Some of the content is actually quite good... while utterly ignoring Jester's excellent point -- that Prisoners of War may be held AS SUCH without charges having to be pressed at all. Their TREATMENT must be utterly different than Guantanamo. But there is absolutely no requirement to indict or go to trial, so long as they are self-described members of a hostile violent force that considers itself at war with us.

This does NOT apply to hapless taxi drivers who denied ever being with the Taliban.

David Brin said...

Someone keep an eye on this thread, please? In case anon comes back here to rant and have the last word?

In fact, I appeal for volunteers to occasionally trawl old postings to see if trolls have deposited sputum eggs in the comments sections months, or years later.Yes, at one level, it doesn't matter. Still, it is a deliberate violation, akin to unwelcome touching, and we need systems that address this particular nasty act.

tacitus2 said...

Gee, I wonder how unhappy Anon. would have been with me if I did not concur that Gitmo should be closed....

Tacitus2

Jester said...

No matter what else you might think needs to be done with the prisoners held there, Tacticus, Senator McCain was right.

GITMO needs to close. For the same reason we had to close Abu Ghraib, for the same reason the Brits had to close the Maze prison.
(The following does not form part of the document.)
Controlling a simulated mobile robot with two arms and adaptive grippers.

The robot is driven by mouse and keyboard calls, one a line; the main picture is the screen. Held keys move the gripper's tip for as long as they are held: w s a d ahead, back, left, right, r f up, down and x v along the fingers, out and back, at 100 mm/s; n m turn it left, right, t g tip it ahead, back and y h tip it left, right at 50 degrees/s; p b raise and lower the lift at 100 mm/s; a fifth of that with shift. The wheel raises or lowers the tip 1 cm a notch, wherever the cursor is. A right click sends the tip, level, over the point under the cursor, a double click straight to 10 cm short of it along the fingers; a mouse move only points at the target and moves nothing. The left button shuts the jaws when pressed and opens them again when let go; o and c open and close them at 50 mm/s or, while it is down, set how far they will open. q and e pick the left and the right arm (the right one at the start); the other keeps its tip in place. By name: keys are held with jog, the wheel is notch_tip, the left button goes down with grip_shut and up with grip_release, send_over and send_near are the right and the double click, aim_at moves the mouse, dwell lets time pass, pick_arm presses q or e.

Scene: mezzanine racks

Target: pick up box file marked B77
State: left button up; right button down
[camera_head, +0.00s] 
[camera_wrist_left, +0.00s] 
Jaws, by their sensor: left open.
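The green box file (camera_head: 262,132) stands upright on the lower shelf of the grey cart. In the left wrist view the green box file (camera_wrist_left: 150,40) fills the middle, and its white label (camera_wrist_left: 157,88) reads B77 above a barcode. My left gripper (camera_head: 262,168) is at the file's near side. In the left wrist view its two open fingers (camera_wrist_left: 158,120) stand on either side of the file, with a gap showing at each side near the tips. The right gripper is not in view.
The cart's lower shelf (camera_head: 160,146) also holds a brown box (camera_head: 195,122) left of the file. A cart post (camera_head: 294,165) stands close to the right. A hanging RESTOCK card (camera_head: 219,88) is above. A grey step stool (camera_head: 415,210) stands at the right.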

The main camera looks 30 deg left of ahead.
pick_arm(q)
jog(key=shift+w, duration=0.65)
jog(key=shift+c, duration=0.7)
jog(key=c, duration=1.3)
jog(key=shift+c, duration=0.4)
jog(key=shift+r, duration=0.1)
Its continued existence is a recruitment tool.

TL Winslow said...

The age-old pesky U.S.-Mexico border problem has taxed the resources of both countries, led to long lists of injustices, and appears to be heading only for worse troubles in the future. Guess what? The border problem can never be solved. Why? Because the border IS the problem! It's time for a paradigm change.

Never fear, a satisfying, comprehensive solution is within reach: the Megamerge Dissolution Solution. Simply dissolve the border along with the failed Mexican government, and megamerge the two countries under U.S. law, with mass free 2-way migration eventually equalizing the development and opportunities permanently, with justice and without racism, and without threatening U.S. sovereignty or basic principles.